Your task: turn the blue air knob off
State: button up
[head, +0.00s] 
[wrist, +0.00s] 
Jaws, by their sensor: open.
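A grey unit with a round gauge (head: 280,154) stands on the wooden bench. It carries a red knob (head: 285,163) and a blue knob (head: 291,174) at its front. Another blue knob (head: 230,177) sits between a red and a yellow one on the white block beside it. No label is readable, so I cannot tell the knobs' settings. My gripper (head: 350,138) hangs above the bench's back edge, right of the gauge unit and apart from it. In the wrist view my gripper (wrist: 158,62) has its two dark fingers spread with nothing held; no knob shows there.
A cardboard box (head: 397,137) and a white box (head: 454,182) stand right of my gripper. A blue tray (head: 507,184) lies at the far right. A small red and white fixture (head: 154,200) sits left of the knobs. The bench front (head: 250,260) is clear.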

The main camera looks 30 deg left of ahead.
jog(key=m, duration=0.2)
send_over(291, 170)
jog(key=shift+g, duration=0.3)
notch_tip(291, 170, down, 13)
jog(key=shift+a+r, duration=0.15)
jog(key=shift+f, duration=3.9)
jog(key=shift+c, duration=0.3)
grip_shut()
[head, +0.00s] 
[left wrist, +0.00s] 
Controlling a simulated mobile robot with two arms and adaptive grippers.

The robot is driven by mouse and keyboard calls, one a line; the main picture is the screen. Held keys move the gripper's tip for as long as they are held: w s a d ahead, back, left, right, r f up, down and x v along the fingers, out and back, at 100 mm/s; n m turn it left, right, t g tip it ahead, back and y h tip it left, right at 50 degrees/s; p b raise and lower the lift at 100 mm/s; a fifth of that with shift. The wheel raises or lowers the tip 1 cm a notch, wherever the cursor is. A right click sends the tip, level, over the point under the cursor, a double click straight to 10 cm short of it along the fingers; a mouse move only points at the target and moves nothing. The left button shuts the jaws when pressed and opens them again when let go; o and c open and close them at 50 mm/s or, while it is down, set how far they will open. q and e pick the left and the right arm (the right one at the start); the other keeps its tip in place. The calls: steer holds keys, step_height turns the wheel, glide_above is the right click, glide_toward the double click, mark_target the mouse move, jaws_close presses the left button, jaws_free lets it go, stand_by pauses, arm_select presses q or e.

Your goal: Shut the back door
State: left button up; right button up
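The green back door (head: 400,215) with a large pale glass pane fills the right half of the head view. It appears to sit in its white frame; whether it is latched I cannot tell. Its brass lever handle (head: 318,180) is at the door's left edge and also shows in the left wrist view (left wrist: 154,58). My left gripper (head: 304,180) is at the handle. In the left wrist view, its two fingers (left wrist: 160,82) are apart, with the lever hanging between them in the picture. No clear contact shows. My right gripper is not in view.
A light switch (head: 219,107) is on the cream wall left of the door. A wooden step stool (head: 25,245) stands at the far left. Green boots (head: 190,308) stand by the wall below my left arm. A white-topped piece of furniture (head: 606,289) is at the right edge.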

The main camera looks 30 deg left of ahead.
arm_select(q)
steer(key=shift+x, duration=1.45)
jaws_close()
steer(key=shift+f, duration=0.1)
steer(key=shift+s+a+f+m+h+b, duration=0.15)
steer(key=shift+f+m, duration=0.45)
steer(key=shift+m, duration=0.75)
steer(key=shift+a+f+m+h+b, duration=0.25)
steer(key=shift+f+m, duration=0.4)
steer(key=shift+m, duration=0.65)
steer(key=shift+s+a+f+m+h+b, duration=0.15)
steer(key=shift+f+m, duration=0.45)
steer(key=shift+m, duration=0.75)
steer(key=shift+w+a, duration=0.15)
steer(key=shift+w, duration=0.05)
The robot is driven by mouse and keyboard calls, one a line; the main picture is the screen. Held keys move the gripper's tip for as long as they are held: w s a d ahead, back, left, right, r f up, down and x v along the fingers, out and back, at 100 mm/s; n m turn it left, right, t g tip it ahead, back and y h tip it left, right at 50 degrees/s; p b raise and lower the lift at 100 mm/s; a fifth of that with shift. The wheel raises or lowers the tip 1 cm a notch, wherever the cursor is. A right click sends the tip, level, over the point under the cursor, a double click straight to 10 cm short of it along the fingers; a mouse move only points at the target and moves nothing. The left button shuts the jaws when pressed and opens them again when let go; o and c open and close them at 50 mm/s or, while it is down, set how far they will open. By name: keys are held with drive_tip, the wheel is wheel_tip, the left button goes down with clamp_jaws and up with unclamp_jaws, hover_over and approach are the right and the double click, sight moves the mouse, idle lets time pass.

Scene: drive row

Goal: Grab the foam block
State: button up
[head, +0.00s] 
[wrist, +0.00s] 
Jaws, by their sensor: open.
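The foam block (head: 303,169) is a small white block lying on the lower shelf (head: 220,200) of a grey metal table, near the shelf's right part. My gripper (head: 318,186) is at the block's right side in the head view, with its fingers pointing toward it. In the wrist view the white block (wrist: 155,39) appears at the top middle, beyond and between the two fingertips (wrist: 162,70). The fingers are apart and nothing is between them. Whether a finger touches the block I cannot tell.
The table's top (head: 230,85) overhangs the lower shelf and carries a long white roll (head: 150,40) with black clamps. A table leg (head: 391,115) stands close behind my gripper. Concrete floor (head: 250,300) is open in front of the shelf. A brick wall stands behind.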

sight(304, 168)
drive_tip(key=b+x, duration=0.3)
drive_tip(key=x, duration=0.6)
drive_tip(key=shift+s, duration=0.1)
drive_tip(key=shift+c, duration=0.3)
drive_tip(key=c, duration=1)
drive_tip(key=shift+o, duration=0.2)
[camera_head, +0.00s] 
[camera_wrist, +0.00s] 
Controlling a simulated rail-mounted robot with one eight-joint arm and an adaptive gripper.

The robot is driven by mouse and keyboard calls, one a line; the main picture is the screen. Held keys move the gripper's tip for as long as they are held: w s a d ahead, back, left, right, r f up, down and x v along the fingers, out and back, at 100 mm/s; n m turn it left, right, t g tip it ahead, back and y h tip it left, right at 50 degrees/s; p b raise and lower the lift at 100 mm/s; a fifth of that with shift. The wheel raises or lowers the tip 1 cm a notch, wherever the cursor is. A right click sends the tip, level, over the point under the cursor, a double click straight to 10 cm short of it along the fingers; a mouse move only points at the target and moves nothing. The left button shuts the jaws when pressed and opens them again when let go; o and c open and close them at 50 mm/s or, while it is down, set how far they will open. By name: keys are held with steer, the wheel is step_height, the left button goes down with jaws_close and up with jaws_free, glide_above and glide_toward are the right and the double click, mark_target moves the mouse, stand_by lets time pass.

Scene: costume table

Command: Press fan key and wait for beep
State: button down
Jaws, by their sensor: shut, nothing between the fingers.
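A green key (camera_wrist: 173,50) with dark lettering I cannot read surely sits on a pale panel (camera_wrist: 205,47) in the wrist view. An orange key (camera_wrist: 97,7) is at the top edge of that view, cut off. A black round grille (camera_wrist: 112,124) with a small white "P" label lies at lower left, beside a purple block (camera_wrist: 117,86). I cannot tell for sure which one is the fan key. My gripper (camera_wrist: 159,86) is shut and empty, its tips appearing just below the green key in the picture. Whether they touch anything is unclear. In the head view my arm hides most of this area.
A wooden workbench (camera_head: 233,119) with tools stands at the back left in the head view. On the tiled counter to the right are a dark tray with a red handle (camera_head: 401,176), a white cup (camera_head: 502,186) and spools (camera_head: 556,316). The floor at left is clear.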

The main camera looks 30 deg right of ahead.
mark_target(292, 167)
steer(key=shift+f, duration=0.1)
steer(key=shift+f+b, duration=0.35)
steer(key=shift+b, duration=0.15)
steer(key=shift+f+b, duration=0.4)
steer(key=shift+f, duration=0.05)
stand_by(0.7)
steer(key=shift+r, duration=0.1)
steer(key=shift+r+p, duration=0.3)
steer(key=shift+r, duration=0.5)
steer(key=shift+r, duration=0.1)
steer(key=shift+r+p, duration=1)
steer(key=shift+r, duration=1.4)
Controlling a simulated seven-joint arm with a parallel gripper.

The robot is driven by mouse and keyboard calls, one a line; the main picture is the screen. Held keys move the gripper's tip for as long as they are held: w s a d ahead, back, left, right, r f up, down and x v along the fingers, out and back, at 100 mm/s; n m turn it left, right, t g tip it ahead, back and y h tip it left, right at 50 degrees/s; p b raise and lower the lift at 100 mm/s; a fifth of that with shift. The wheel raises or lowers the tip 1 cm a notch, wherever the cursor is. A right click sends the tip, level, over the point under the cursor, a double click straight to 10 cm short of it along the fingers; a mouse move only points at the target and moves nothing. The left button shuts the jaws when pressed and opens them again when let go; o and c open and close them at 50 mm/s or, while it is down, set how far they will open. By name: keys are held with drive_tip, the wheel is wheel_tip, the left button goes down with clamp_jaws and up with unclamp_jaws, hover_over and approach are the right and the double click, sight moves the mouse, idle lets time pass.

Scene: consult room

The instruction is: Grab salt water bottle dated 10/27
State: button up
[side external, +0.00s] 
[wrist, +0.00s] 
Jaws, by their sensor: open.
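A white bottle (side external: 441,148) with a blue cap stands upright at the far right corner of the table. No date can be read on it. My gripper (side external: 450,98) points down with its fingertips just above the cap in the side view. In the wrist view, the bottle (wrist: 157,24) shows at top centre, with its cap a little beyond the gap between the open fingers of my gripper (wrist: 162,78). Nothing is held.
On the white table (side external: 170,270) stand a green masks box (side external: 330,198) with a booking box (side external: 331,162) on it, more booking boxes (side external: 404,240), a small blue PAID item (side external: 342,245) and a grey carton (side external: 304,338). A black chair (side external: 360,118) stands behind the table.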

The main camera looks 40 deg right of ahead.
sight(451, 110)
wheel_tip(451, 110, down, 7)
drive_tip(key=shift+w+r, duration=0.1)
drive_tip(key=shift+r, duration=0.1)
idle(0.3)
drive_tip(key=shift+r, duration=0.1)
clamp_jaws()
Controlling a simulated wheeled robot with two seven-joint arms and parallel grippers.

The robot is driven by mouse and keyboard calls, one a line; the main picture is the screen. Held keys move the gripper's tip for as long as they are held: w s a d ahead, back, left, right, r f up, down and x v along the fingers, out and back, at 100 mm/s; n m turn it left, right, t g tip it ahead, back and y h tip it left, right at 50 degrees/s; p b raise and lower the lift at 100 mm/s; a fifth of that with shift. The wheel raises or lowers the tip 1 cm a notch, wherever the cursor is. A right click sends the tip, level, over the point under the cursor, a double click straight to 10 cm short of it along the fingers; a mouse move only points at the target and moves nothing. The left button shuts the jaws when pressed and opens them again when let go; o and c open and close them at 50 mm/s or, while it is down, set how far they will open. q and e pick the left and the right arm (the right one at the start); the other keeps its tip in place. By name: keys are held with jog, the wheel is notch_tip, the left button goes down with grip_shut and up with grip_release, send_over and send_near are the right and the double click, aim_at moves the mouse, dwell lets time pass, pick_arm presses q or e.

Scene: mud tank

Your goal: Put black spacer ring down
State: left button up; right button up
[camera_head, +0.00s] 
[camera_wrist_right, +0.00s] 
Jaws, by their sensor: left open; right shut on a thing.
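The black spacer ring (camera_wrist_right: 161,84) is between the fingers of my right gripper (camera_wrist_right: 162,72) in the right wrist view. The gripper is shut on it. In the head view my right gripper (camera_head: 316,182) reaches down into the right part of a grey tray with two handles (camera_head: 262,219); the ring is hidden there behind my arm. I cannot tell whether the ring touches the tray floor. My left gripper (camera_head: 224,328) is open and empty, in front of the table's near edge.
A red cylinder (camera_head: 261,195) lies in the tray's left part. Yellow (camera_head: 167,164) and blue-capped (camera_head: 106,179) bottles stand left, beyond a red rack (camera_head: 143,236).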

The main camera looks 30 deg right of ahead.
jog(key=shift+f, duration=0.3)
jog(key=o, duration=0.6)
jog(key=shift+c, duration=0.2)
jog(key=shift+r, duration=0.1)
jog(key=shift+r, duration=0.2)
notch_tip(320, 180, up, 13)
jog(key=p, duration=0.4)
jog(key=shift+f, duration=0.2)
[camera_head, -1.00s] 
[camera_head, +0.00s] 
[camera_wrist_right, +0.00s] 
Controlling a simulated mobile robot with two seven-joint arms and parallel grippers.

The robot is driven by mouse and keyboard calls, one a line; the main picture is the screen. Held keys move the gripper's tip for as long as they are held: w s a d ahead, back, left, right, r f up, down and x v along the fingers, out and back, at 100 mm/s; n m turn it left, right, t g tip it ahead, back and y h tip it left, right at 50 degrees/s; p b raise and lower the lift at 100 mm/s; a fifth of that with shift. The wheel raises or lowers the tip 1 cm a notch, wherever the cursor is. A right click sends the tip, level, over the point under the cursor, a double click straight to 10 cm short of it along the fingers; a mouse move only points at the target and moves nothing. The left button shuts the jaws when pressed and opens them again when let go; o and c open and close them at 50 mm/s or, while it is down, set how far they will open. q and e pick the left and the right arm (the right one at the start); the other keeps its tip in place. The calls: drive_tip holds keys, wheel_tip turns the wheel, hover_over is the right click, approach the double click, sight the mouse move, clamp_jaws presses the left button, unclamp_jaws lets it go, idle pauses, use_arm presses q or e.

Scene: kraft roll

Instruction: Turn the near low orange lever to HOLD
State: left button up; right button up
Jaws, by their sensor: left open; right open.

##############################

*Exercise prompt:*
Take every line from the data that contains the word "arms".

*Solution to this task:*
Controlling a simulated mobile robot with two arms and adaptive grippers.
Controlling a simulated wheeled robot with two seven-joint arms and parallel grippers.
Controlling a simulated mobile robot with two seven-joint arms and parallel grippers.

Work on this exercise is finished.